Rendahnya tingkat produktivitas tersebut salah satunya disebabkan tingkat keahlian dan pendidikan tenaga kerja yang masih rendah. Apabila dilihat dari tingkat keahlian, struktur pekerja Indonesia masih didominasi pekerja berkeahlian rendah.

Dari tingkat pendidikannya sendiri, kalsifikasi pekerja berkeahlian yang Anda sebutkan tadi seperti apa?

Pekerja di sektor pertanian dan manufaktur sebagian besar berkeahlian rendah, sedangkan sektor jasa menciptakan lapangan kerja yang cenderung membutuhkan keahlian menengah tinggi.

Jika dilihat dari tingkat pendidikannya, berdasarkan data Sakernas Februari 2018, tingkat pendidikan angkatan kerja Indonesia saat ini masih didominasi lulusan SMP ke bawah (+ 60%), disusul dengan lulusan SMA/SMK (29,07%), sedangkan lulusan perguruan tinggi hanya sekitar 12,17%.

Indonesia memiliki modal bonus demografi yang besar yang diprediksi puncaknya pada 2030. Capaian apa yang telah dilakukan Bappenas menyiapkan dan merumuskan terciptanya SDM andal sejak dini dalam empat tahun terakhir?

Indonesia terus mengalami perubahan demografi yang cepat dan akan membawa Indonesia pada windows of opportunity di mana jumlah penduduk usia produktif (15-64 tahun) terus meningkat dan mencapai puncak pada sekitar 2030.

Peningkatan jumlah penduduk usia produktif merupakan salah satu sumber pertumbuhan ekonomi akibat adanya konsumsi yang tinggi, peningkatan investasi, produktivitas, dan penurunan angka ketergantungan.

Berbagai upaya yang dilakukan pemerintah untuk menciptakan SDM andal sejak dini, antara lain peningkatan pemerataan dan perluasan akses pendidikan melalui penyediaan bantuan operasional di semua jenjang pendidikan untuk mengurangi beban masyarakat dalam menanggung biaya pendidikan di sekolah.

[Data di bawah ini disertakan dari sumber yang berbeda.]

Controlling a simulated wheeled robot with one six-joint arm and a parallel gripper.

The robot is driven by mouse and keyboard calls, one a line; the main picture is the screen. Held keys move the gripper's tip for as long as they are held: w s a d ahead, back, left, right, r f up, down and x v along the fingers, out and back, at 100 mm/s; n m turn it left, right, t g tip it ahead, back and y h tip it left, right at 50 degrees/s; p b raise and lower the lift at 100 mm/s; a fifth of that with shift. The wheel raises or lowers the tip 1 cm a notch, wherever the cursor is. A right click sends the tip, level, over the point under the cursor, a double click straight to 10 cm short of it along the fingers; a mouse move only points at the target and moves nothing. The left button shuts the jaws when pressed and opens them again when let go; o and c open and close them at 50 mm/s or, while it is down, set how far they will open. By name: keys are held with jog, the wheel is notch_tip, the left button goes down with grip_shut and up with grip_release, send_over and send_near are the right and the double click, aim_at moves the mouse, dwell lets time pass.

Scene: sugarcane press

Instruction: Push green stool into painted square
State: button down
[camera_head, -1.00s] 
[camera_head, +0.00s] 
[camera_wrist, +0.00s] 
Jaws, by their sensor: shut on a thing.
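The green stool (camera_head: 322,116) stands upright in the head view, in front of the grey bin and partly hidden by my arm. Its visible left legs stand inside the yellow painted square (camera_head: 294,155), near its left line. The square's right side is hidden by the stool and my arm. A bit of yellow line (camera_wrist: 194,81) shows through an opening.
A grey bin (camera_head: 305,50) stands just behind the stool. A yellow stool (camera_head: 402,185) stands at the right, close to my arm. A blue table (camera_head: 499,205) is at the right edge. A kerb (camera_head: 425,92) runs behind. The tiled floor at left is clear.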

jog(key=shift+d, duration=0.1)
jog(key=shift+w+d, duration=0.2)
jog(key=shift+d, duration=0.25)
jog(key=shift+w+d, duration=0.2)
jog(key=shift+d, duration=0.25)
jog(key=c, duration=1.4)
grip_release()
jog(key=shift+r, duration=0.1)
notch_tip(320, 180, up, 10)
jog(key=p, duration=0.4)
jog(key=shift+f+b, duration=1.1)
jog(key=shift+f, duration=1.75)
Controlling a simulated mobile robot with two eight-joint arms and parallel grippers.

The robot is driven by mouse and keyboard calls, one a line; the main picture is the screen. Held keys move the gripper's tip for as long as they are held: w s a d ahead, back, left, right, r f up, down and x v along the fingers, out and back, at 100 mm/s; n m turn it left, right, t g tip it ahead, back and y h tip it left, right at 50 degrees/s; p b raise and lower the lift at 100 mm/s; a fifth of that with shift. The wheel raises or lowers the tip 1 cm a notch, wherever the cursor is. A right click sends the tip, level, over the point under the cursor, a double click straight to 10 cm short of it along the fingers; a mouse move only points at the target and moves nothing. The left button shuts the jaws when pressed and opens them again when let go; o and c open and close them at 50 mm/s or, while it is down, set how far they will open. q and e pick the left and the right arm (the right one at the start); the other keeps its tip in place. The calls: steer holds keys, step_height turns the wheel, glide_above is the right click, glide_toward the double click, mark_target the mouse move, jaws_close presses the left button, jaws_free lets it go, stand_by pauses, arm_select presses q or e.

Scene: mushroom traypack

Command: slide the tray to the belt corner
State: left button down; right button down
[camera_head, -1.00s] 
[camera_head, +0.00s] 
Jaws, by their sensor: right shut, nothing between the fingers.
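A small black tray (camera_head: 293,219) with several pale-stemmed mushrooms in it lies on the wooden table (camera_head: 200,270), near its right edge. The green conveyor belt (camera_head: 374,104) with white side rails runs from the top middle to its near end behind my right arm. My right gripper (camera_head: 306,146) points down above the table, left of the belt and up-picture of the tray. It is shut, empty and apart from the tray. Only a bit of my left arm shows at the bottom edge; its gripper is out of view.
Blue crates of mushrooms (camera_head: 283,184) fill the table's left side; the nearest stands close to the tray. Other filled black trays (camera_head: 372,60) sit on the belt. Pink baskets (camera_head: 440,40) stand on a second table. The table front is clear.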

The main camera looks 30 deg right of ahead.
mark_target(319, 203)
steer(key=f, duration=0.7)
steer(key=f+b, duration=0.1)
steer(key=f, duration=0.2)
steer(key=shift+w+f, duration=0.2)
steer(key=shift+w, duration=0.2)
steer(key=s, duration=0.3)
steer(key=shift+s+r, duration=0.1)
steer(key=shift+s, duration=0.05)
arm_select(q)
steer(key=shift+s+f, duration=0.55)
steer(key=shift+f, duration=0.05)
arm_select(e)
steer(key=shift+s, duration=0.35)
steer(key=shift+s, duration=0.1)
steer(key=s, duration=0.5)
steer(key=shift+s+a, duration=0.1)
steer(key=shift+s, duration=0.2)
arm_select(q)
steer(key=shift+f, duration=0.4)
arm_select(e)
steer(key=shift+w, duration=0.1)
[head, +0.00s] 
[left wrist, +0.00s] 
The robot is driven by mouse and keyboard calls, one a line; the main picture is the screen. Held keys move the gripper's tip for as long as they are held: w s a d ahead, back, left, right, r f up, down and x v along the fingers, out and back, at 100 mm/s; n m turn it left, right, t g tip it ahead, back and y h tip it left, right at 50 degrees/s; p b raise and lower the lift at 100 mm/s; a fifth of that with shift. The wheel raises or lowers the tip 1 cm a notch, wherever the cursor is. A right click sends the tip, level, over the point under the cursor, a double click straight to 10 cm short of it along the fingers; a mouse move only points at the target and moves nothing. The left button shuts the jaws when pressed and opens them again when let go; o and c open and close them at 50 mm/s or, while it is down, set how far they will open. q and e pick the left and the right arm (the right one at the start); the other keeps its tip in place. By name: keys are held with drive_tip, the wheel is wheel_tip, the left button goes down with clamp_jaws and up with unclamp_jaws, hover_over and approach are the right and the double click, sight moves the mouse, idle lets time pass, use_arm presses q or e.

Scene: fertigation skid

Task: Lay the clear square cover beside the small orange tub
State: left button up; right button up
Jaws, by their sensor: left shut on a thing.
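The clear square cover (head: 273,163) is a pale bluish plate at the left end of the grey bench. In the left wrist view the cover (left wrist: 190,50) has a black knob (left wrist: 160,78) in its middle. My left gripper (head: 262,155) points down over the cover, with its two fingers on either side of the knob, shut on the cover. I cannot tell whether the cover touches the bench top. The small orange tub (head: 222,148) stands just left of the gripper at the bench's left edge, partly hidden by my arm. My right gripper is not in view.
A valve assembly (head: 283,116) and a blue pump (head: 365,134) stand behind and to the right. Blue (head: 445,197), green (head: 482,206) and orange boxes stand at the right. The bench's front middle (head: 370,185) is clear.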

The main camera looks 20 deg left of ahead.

Kemudian, peningkatan ketersediaan dan kualitas sarana dan prasarana pendidikan untuk meningkatkan akses dan kualitas pendidikan, khususnya di wilayah terjauh, terpencil, dan perbatasan, serta banyak lagi, seperti peningkatan kompetensi guru, perbaikan gizi serta pemerataan akses fasilitas kesehatan.

Pemerintah mengklaim telah menurunkan tingkat pengangguran. Bisa dijelaskan?


Selama hampir empat tahun, pemerintah telah berhasil menurunkan tingkat pengangguran terbuka (TPT) dari 5,81% (2015) menjadi 5,13% pada Februari 2018. Penurunan ini sejalan dengan terciptanya lapangan kerja baru dengan rata-rata melebihi 2 juta setiap tahunnya.

Capaian TPT tersebut merupakan angka terendah sejak krisis ekonomi 1997-1998. Pada 2019, pemerintah menargetkan penurunan TPT menjadi 4,8-5,2% dan target penciptaan lapangan kerja sebanyak 2,6-2,9 juta lapangan kerja.

Sejumlah kementerian memiliki program menciptakan tenaga kerja terampil. Bagaimana rumusan dari Bappenas dan koordinasinya dengan kementerian lain?

Upaya menciptakan tenaga kerja terampil dilakukan oleh berbagai kementerian/lembaga, misalnya melalui kegiatan pelatihan dan sertifikasi. Dalam rangka terwujudnya koordinasi pelaksanaan program/kegiatan tersebut dan tercapainya target pemerintah, Bappenas menyusun rencana kerja pemerintah (RKP) dengan pendekatan perencanaan dan penganggaran yang bersifat tematik, holistik, dan spasial.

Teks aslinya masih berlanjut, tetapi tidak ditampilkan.